O corpo de D. Sebastião foi considerado “desaparecido” pela população do reino já que não retornou de imediato a Portugal. O rei foi sepultado na casa do alcaide de Alcácer-Quibir e ali ficou durante quatro meses sob a guarda do fidalgo português Belchior do Amaral.

Em 10 de dezembro de 1578, os restos mortais de D. Sebastião foram entregues às autoridades portuguesas de Ceuta onde permaneceram na Igreja do Mosteiro da Santíssima Trindade. Finalmente, em 1582, foram trasladados para o Mosteiro dos Jerónimos, em Lisboa, onde se encontram até hoje.

A demora em retornar o corpo de D. Sebastião a Portugal deu margem a muitas dúvidas quando à veracidade da morte do rei. A inscrição em sua tumba é dúbia:

Nesta sepultura se encontra, como se acredita, Sebastião. Uma morte prematura nos campos da Líbia levou-o embora. Mas não diga que é errado quem acredita que o rei ainda está vivo – em face da ordem destruída, a morte era como se a vida fosse.

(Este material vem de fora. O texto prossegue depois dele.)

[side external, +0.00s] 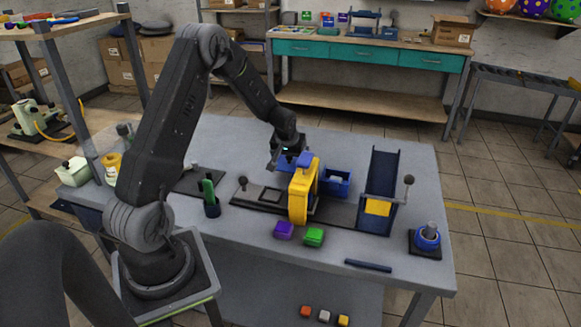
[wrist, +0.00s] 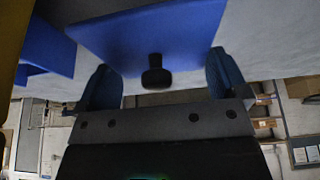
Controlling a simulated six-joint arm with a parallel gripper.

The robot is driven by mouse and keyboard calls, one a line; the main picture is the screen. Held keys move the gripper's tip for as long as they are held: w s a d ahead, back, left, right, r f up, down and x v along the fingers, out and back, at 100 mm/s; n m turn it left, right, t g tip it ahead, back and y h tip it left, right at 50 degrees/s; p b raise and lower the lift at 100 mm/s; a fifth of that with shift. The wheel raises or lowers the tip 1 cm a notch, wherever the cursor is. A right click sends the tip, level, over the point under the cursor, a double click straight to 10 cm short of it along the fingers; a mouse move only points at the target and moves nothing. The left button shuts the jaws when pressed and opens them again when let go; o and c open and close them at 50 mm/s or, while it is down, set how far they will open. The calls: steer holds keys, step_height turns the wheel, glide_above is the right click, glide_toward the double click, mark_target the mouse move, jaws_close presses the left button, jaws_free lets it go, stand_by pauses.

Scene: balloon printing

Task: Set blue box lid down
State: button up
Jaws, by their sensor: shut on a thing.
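The blue box lid (wrist: 150,30) is a flat blue panel with a black knob (wrist: 155,74), seen large in the wrist view. My gripper (wrist: 162,80) has its fingers on either side of the lid and is shut on it; the exact contact is hard to see. In the side view my gripper (side external: 288,157) holds the lid (side external: 287,167) above the table, just behind and left of the yellow press frame, which hides part of it. The blue box (side external: 337,183) stands on the table to the right, behind the yellow frame.
The yellow press frame (side external: 303,195) stands close beside my gripper. A dark blue chute (side external: 380,185) is to the right. The back of the grey table (side external: 240,135) is mostly clear.

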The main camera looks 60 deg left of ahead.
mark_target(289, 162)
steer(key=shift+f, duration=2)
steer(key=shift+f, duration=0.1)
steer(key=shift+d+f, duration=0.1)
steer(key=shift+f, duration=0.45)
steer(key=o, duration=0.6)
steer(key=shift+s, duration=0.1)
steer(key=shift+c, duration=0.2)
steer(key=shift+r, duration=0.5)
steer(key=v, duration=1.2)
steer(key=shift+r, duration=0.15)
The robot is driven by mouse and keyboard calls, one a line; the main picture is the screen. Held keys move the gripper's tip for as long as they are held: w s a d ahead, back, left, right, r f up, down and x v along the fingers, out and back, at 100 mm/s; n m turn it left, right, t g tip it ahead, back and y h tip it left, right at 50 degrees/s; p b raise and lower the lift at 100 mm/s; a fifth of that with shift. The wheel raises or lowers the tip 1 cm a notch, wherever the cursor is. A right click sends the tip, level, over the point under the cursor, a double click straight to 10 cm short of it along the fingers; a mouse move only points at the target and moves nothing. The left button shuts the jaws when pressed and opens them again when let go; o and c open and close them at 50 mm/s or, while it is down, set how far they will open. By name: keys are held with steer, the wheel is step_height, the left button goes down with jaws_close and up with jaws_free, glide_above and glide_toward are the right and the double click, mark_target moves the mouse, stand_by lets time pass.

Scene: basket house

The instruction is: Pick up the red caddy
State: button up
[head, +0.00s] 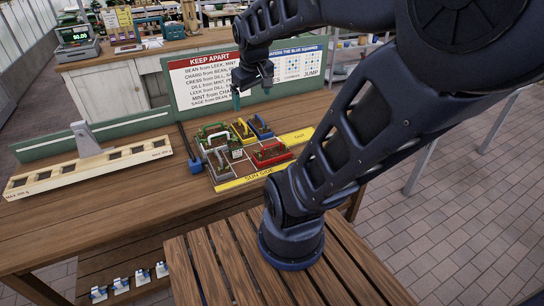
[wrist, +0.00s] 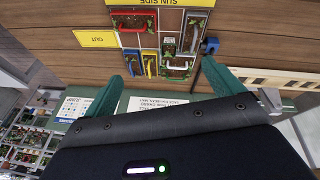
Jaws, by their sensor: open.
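The red caddy (head: 271,153) is a small open tray with a handle and green plants in it. It stands on the right part of the gridded board on the wooden table, near the yellow "SUN SIDE" strip (head: 252,176). In the wrist view the red caddy (wrist: 129,27) is at the upper left of the group. My gripper (head: 237,102), with teal fingers, hangs above and behind the caddies, apart from them. In the wrist view my gripper (wrist: 168,72) has its fingers wide apart with nothing between them.
A green caddy (head: 212,130), a yellow one (head: 243,130), a blue one (head: 260,127) and a grey one (head: 219,163) stand close by on the board. A sign panel (head: 207,85) rises behind. A long slotted wooden rack (head: 60,180) is at left. The table front is clear.

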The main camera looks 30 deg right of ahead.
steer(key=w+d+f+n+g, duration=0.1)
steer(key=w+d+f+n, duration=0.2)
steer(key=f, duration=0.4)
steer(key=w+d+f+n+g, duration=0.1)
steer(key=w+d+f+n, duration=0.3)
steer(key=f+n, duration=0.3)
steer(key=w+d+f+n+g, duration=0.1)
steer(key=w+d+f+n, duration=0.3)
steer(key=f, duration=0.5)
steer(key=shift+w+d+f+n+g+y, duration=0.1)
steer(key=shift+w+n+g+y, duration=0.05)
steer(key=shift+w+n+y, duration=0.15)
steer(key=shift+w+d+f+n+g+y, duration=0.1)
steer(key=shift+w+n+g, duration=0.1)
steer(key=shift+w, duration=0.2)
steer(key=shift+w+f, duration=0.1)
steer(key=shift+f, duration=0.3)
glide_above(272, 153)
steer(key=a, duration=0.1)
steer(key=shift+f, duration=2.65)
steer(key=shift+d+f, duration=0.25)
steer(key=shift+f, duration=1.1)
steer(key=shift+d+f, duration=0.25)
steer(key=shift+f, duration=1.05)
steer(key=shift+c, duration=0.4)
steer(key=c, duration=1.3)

O mito do sebastianismo cresceu durante a União Ibérica (1580-1640), nascido da esperança de um regresso de D. Sebastião para devolver o país aos portugueses. O mito iria perdurar e ganhar força nos tempos mais difíceis da história de Portugal, sob a crença da vinda de um salvador.

O Sebastianismo traduz a nostalgia de uma idade de ouro que passara e o sentimento de humilhação nacional de um povo ocupado pelo estrangeiro (espanhóis e, mais tarde, os franceses e ingleses), bem como a espera messiânica de um rei capaz de resolver todos os problemas nacionais.